■ Given request
Below are the records; pull every line that includes "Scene".

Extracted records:
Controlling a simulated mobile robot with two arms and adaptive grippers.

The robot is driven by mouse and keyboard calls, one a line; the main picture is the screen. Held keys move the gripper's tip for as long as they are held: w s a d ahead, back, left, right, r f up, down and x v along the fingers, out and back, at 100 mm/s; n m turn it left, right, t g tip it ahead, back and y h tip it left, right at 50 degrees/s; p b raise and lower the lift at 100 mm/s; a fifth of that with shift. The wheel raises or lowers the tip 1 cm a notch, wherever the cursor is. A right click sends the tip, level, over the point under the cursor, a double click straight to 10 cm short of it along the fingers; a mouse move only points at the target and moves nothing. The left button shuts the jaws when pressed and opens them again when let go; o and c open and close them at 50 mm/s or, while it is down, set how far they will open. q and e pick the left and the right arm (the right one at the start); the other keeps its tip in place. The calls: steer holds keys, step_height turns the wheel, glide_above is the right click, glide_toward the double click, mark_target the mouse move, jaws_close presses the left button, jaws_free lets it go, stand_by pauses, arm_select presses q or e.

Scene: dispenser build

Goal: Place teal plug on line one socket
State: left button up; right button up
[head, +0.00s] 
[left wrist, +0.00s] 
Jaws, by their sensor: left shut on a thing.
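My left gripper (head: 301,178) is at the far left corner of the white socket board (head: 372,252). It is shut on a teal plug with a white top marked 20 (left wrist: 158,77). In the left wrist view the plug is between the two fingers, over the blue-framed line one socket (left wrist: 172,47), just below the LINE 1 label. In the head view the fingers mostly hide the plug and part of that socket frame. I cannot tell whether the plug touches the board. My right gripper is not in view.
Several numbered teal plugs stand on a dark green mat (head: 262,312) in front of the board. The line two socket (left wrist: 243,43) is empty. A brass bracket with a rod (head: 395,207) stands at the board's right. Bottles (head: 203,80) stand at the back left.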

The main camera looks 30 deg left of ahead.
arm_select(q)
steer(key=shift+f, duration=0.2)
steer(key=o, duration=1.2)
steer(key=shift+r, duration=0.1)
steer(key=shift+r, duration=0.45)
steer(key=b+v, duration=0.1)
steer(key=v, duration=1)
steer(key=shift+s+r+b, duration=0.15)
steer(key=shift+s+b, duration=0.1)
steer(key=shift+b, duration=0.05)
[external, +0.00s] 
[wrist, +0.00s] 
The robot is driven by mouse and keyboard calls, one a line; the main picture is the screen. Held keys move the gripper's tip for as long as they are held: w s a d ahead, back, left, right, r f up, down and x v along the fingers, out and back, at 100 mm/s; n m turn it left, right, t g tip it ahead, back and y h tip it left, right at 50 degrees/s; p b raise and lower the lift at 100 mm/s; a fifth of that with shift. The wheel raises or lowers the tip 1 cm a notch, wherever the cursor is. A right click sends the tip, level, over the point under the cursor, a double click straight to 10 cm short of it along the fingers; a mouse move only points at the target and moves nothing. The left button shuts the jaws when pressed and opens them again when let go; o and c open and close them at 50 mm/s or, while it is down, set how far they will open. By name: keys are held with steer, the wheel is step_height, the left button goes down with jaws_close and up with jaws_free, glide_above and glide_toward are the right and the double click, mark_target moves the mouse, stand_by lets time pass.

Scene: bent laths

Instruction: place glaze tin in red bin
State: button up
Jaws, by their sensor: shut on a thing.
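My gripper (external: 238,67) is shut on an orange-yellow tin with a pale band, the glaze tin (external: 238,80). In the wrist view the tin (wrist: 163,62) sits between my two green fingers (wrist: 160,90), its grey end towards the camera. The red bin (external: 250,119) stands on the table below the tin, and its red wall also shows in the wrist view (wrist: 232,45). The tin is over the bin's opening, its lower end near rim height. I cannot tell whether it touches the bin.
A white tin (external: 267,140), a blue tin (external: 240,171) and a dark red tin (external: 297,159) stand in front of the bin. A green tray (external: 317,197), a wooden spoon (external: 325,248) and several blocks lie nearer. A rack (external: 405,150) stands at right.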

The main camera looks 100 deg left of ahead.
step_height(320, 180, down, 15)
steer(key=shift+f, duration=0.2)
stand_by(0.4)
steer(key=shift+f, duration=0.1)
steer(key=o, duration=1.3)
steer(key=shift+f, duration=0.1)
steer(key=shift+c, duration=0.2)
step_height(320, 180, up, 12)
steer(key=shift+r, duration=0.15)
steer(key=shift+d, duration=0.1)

■ Solution
Scene: dispenser build
Scene: bent laths

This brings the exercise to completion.